Politique étrangère de la France en Afrique : Il faut « avancer ensemble, en partenaires » malgré « un risque de fracture croissant »

Dans le cadre d’une déclaration du gouvernement au Sénat, Catherine Colonna, ministre de l’Europe et des Affaires étrangères, et Sébastien Lecornu, ministre des Armées, ont livré la vision gouvernementale de la politique étrangère de la France en Afrique. Un sujet brûlant depuis la fin de l’opération Barkhane au Sahel en novembre 2022.
Henri Clavier

Temps de lecture :

6 min

Publié le

Mis à jour le

L’échec politique de l’opération Barkhane au Sahel pousse la France à revoir en profondeur sa politique étrangère en Afrique. Initiée en 2014 à la demande du Mali, l’opération Barkhane, menée par la France, devait endiguer la menace terroriste en Afrique subsaharienne. Plusieurs coups d’État ont également eu lieu au Mali et au Burkina Faso notamment menant à une remise en cause croissante de la présence française dans la région. Un recul stratégique également matérialisé par le rapprochement entre Wagner et plusieurs Etats africains. 

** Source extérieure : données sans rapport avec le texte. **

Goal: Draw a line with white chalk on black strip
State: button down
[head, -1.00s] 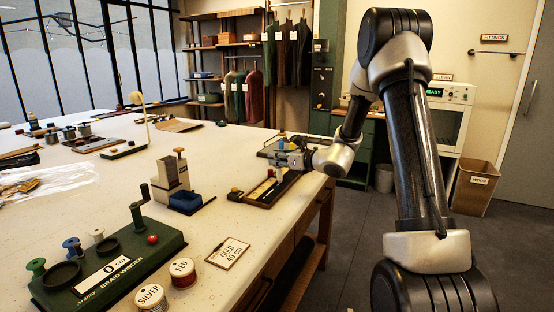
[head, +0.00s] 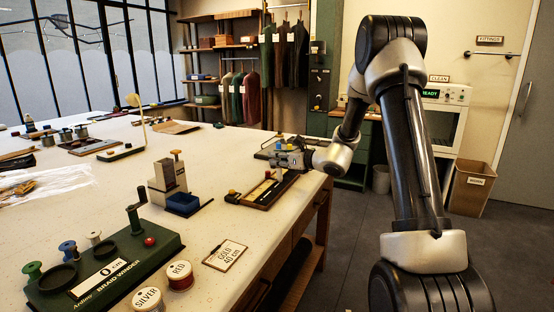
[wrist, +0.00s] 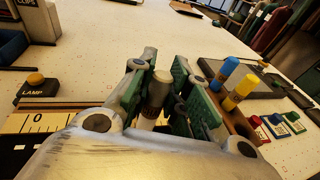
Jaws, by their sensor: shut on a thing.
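My gripper (wrist: 162,92) is shut on the white chalk (wrist: 160,87), a stick with a pale top and a greyish body, held roughly upright between the green finger pads. Its lower end is hidden by the gripper. In the head view my gripper (head: 292,160) is over the far end of a wooden tray board (head: 262,205) at the table's right edge. The black strip (head: 262,188) lies along that board. A pale ruler (wrist: 40,122) marked 0 shows at left in the wrist view. I cannot tell whether the chalk touches the strip.
Blue chalk (wrist: 223,72) and yellow chalk (wrist: 240,91) stand in a holder close to the right finger. Several small coloured blocks lie beyond. A lamp button (wrist: 36,86) is at left. The braid winder (head: 110,265) and thread spools stand nearer on the table.

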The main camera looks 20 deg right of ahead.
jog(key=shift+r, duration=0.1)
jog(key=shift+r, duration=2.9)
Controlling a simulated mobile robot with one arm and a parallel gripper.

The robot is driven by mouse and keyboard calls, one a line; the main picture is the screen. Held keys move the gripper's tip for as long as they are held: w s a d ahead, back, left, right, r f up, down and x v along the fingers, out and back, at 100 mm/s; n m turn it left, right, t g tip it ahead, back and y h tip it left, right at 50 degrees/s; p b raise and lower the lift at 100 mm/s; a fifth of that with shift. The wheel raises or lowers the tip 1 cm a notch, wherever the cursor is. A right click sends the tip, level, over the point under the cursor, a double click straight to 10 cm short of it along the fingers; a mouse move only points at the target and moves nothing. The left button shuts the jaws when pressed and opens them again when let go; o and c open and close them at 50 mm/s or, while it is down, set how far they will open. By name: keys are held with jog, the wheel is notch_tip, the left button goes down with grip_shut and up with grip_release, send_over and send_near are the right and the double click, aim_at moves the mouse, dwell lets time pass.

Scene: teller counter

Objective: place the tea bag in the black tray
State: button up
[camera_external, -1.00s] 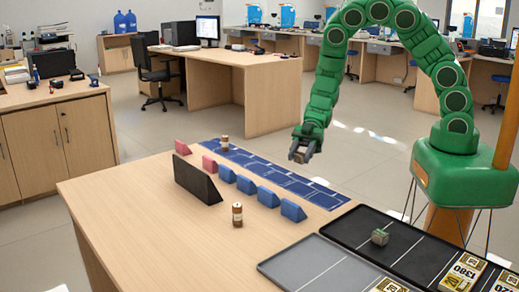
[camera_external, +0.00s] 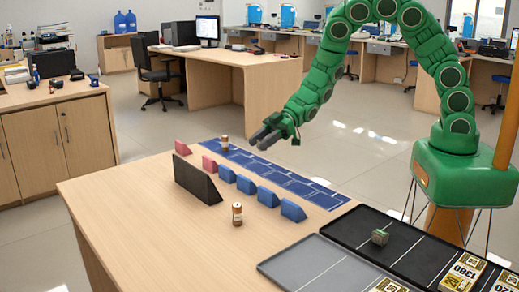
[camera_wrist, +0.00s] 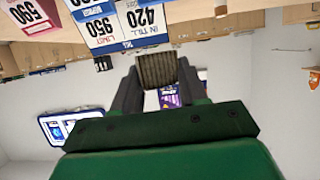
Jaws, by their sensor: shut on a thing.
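My gripper (camera_external: 265,138) is in the air beyond the far side of the counter, near the blue strip, with its fingers pointing left. In the wrist view my gripper (camera_wrist: 157,88) is shut on a brown ribbed block (camera_wrist: 157,69), held between the fingertips. I cannot tell whether this block is the tea bag; in the external view it is hardly visible. The black tray (camera_external: 352,227) lies at the counter's right side, well away from my gripper, split by white lines. A small grey-green block (camera_external: 380,237) sits in it.
A grey tray (camera_external: 305,268) lies in front of the black tray. A black wedge (camera_external: 195,180), pink and blue prisms (camera_external: 268,197) and a small brown cylinder (camera_external: 237,214) stand on the counter. Another cylinder (camera_external: 225,143) stands by the blue strip (camera_external: 290,180). The counter's left front is clear.

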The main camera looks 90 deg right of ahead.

Catherine Colonna a voulu se montrer consciente de ces difficultés tout en martelant la nécessité d’approfondir les relations avec les Etats du continent africain. « La politique étrangère de la France en Afrique c’est mettre fin à une logique et une mentalité de l’évidence ». Alors que le continent africain connaît un rapide développement économique et démographique, la diplomatie française doit renouveler son attractivité aux yeux des Etats africains pour « conjurer un risque de fracture croissant ».

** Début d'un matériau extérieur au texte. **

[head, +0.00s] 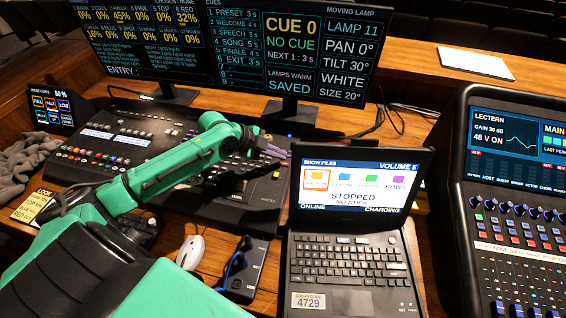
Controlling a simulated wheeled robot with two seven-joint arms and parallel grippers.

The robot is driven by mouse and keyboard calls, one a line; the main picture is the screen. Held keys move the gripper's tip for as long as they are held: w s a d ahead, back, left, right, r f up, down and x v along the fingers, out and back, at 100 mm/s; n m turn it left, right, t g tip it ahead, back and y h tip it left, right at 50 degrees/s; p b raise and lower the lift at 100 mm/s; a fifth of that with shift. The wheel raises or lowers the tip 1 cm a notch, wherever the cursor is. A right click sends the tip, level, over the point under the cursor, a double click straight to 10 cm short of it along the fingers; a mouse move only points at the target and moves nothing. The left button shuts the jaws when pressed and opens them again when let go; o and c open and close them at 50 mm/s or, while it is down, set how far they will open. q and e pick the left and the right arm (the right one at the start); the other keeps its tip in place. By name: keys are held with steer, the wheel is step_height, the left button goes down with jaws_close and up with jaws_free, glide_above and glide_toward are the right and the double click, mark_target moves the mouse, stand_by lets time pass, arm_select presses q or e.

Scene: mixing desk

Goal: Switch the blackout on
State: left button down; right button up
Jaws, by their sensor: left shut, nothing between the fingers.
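The black lighting desk (262,190) lies left of centre in the head view, with rows of keys, small displays and faders. No blackout control can be read on it, and part of its surface is hidden under my green left arm. My left gripper (279,150) is over the right part of the desk, near its back right edge. It is shut with nothing between its fingers. I cannot tell whether its tips touch the desk. The monitor (290,65) behind shows "CUE 0" and "NO CUE", and the left monitor (135,40) lists channel percentages. My right gripper is not in view.
A laptop (350,260) reading "STOPPED" stands at right of the desk. A sound mixer (520,230) stands at far right. A white mouse (190,252) and a black box (243,283) with a blue item lie in front. A small house lights panel (52,108) stands at left.

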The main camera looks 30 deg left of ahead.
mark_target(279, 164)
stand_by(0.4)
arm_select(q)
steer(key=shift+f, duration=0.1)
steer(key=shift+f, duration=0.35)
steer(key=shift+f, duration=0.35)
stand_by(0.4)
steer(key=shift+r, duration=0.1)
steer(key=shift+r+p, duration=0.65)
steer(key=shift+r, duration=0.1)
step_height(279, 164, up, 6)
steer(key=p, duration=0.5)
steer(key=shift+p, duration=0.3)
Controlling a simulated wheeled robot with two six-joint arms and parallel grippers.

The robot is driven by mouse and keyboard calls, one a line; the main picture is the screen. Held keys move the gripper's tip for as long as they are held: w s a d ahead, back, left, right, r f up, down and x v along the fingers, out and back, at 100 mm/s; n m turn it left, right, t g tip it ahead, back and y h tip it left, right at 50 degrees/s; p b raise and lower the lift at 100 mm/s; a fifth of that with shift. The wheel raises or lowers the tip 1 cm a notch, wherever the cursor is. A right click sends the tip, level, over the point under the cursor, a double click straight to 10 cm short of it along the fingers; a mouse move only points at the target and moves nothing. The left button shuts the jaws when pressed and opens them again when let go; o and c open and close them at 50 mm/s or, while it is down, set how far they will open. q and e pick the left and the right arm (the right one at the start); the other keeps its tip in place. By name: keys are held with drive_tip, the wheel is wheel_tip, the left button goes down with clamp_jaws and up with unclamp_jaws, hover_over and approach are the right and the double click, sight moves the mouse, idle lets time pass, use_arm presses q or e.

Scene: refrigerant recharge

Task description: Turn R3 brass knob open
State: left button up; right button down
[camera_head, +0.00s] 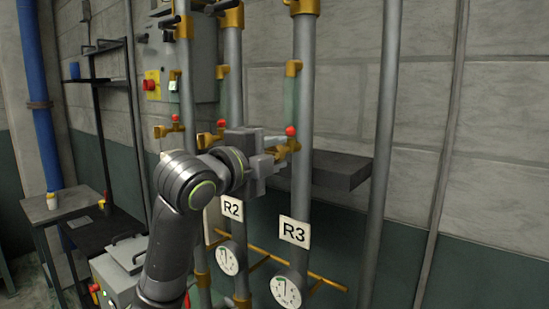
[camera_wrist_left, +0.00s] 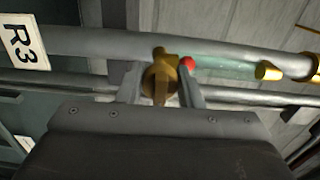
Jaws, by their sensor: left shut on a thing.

Rétablir l’attractivité française

 « Les discours anti français dont nous devons comprendre l’origine sont pour partie liés à l’héritage de l’histoire, pour partie à la frustration de la jeunesse et également à des entreprises hostiles venant notamment de la Russie », affirme Catherine Colonna. Consciente des difficultés rencontrées par l’influence française en Afrique, la ministre des Affaires étrangères a voulu axer la vision d’une coopération entre la France et l’Afrique sur l’angle des opportunités mutuelles. « Une grande clef de notre politique étrangère en Afrique est notre volonté de bâtir une relation nouvelle équilibrée réciproque et responsable. Il n’y a pas une Afrique, il y a 54 pays ». L’enjeu consiste alors à ne pas « se laisser prendre au piège d’une fausse panique décliniste ou s’enfermer dans des complexes qui n’ont pas lieu d’être » afin de favoriser les partenariats à un « moment ou notre coopération n’a jamais été aussi souhaitable ».

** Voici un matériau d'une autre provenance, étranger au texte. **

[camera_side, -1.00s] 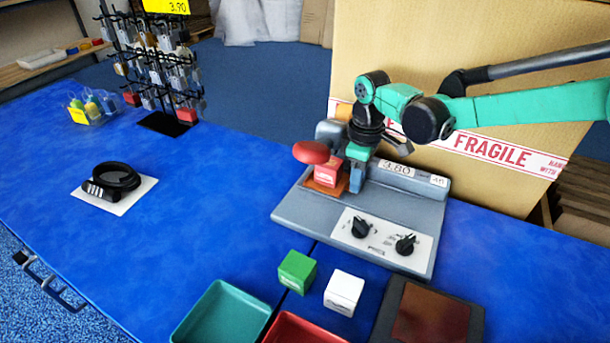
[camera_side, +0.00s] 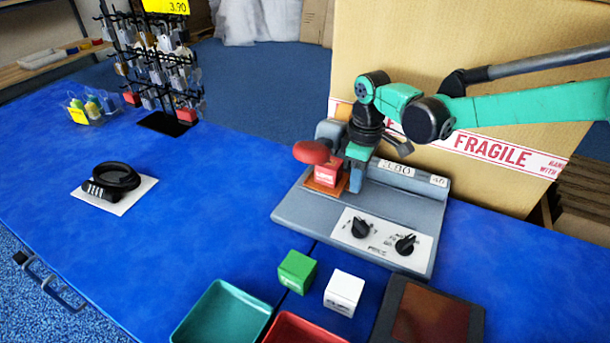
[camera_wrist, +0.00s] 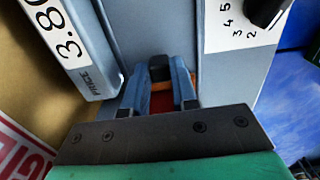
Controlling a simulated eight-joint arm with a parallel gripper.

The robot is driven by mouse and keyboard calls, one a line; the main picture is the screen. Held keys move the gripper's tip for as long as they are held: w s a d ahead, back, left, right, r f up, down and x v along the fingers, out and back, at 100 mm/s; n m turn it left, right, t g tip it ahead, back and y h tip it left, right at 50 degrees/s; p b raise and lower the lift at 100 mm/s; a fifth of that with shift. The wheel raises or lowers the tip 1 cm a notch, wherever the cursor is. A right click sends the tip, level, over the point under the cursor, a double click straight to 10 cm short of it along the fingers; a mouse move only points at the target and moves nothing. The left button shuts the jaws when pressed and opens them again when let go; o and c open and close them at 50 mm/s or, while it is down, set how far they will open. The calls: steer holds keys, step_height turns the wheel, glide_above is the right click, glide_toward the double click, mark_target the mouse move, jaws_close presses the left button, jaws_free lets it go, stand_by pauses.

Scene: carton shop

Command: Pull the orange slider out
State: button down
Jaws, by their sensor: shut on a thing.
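My gripper (camera_side: 355,180) points down over the machine, just right of the red block. The fingers hide much of the grip.
A red knob (camera_side: 311,152) stands above the red block. Two black dials (camera_side: 382,237) sit on the machine's front. A green cube (camera_side: 296,271), a white cube (camera_side: 343,292) and a teal tray (camera_side: 222,315) are nearer. A large carton (camera_side: 470,95) stands behind.

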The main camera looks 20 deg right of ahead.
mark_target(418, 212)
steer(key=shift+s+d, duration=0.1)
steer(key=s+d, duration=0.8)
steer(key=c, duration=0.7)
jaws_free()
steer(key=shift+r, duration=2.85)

La recherche d’une coopération « gagnant-gagnant » qui passe également par un travail mémoriel affirme Catherine Colonna rappelant qu’ « au Rwanda cela a permis de regarder notre histoire en face et de mieux construire une relation de confiance ».  La ministre appelle également à une montée en puissance de la diplomatie africaine et s’est dite « favorable à une participation pleine et entière de l’Union africaine au G20 ». Une démarche globale visant le renforcement de l’attractivité française. Les déclinaisons de cette stratégie sont multiples, Catherine Colonna se réjouissant également que « nos universités accueillent un nombre toujours croissant d’étudiants africains ».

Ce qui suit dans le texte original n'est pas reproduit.